A calm monthly website maintenance routine for busy owners

Calm 30 minute monthly checks to keep your website fast, safe, and bringing enquiries.

Alex Morgan

28 Feb 2026

28 Feb 2026

7 minutes

7 minutes

A hand is holding a pen over a notepad

If you are a small business owner or sole trader, you already have enough to think about. Your website matters, but you do not want it to become a monthly source of stress.

Most website problems do not arrive with fireworks. They creep in quietly. A contact form stops sending. A page gets slower on mobile. A link breaks. A security certificate expiry date creeps up. Then one day you notice enquiries have dropped, and you are stuck wondering what changed.

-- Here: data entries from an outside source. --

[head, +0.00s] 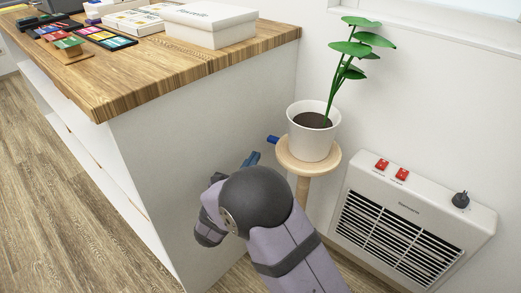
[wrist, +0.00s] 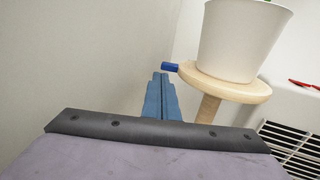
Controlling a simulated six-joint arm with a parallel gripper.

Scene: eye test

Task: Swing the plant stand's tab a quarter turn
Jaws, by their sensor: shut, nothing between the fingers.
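The plant stand (head: 330,166) is a round, light wooden top on a post, with a white pot (head: 308,142) and a green plant on it. A small blue tab (head: 273,140) sticks out from the left edge of the top. In the wrist view the tab (wrist: 171,67) lies just beyond my fingertips. My gripper (head: 252,158) has blue fingers, shut and empty, to the lower left of the tab. In the wrist view my gripper (wrist: 160,77) points up toward the tab; a small gap seems to lie between them.
A white cabinet (head: 200,130) with a wooden top (head: 150,70) stands close on the left, its side wall beside my gripper. A white heater (head: 405,215) with red switches and a black knob is on the right. A white box (head: 208,25) lies on the cabinet.

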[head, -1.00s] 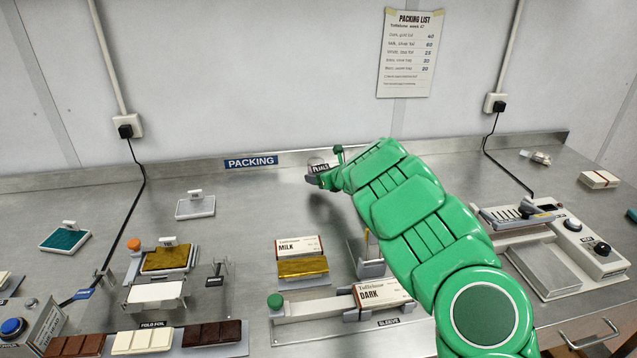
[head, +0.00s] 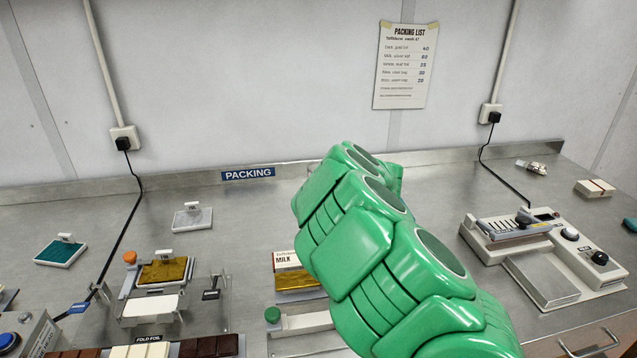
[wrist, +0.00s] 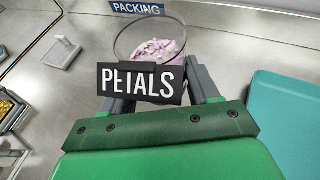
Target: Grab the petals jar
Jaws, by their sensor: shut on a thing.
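The petals jar (wrist: 149,36) is in the wrist view, a round clear jar with pale pink-purple petals inside and a black tag (wrist: 140,84) reading PETALS on its near side. My gripper (wrist: 160,80) has its two grey fingers on either side of the tag, shut on the jar; the tag hides the exact contact. In the head view my green arm covers the gripper and the jar. I cannot tell whether the jar touches the bench.
A PACKING label (head: 248,173) marks the bench's back edge. A milk box (head: 290,262) and a gold-foil station (head: 163,270) stand left of my arm. A sealing machine (head: 545,250) stands at right. The bench between arm and machine is partly clear.

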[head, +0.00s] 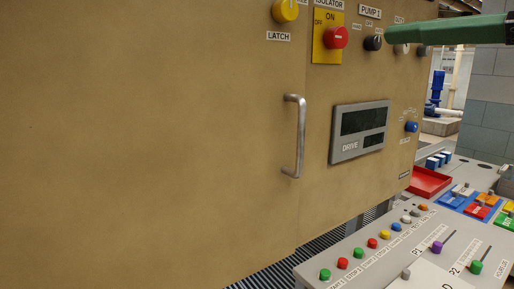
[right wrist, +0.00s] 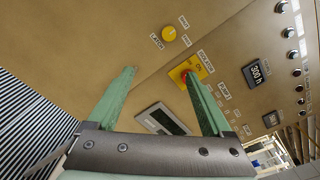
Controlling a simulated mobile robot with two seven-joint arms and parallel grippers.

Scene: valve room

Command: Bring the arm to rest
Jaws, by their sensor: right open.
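My right gripper (right wrist: 159,74) shows in the right wrist view with its two green fingers spread wide and nothing between them. It points at the tan cabinet front (right wrist: 100,40). In the head view one green finger (head: 445,30) reaches in from the right edge, its tip close to the dark PUMP 1 knob (head: 373,43); I cannot tell whether they touch. In the right wrist view the right-hand finger's tip overlaps the red isolator knob (right wrist: 184,76) on its yellow plate. My left gripper is not in view.
The cabinet has a yellow LATCH knob (head: 285,10), a metal handle (head: 294,135) and a DRIVE display (head: 360,131). Below right is a grey console (head: 345,255) with coloured buttons and levers, and a red tray (head: 430,182). A block wall (head: 490,100) stands at the right.

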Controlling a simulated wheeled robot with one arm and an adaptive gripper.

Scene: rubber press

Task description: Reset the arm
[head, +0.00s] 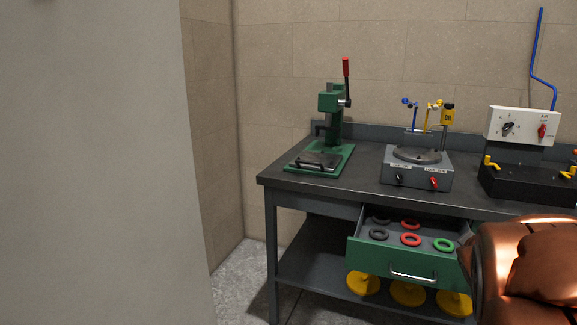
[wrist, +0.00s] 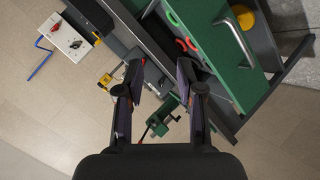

This post is here to prevent that.

It is a calm, repeatable monthly routine you can do in about 30 minutes. No tools you need to learn. No jargon. No perfection chasing. Just a sensible set of checks that help you stay on top of the basics that keep a website healthy.

In one minute: the routine

Once a month, do four quick checks:

  • Trust: does the site load cleanly and feel safe?

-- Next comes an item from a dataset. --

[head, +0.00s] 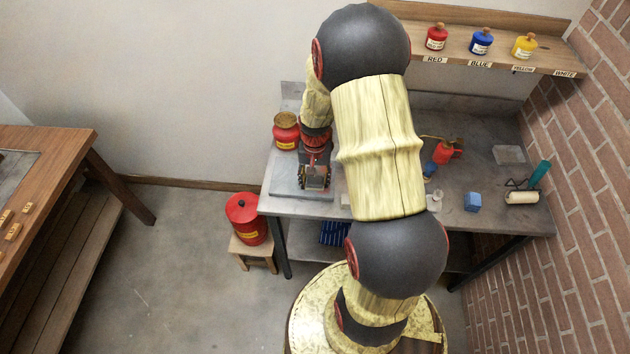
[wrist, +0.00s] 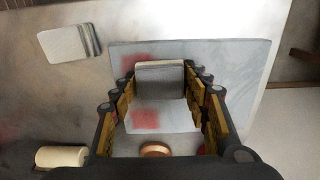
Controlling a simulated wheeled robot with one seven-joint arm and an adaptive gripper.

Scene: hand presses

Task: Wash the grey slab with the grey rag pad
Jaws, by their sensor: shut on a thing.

  • Speed: does it feel quick on mobile, and is it roughly in the 'fine' zone?

  • Journeys: can people actually contact you, book, or buy?

  • Findability: do your key pages explain themselves clearly to humans and Google?

Then use one simple rule to decide what to do next:

  • Fix anything that blocks enquiries, damages trust, or makes the site hard to use.

That’s it.

Why monthly beats occasional panic

A monthly routine is not about being 'techy'. It is about protecting the part of your business that never takes a day off.

Your website is often doing one of three jobs:

  1. Bringing in enquiries

  2. Reassuring people you are legitimate

  3. Answering questions so you do not have to

If it is quietly drifting in the wrong direction, you feel it in your business first, usually before you can explain why.

A calm monthly check helps you catch issues early, while they are still small and cheap to fix. It also gives you something many owners never have with their website: confidence.

The only mindset you need: urgent vs later

Before we get into the steps, here is the mindset that keeps this routine calm.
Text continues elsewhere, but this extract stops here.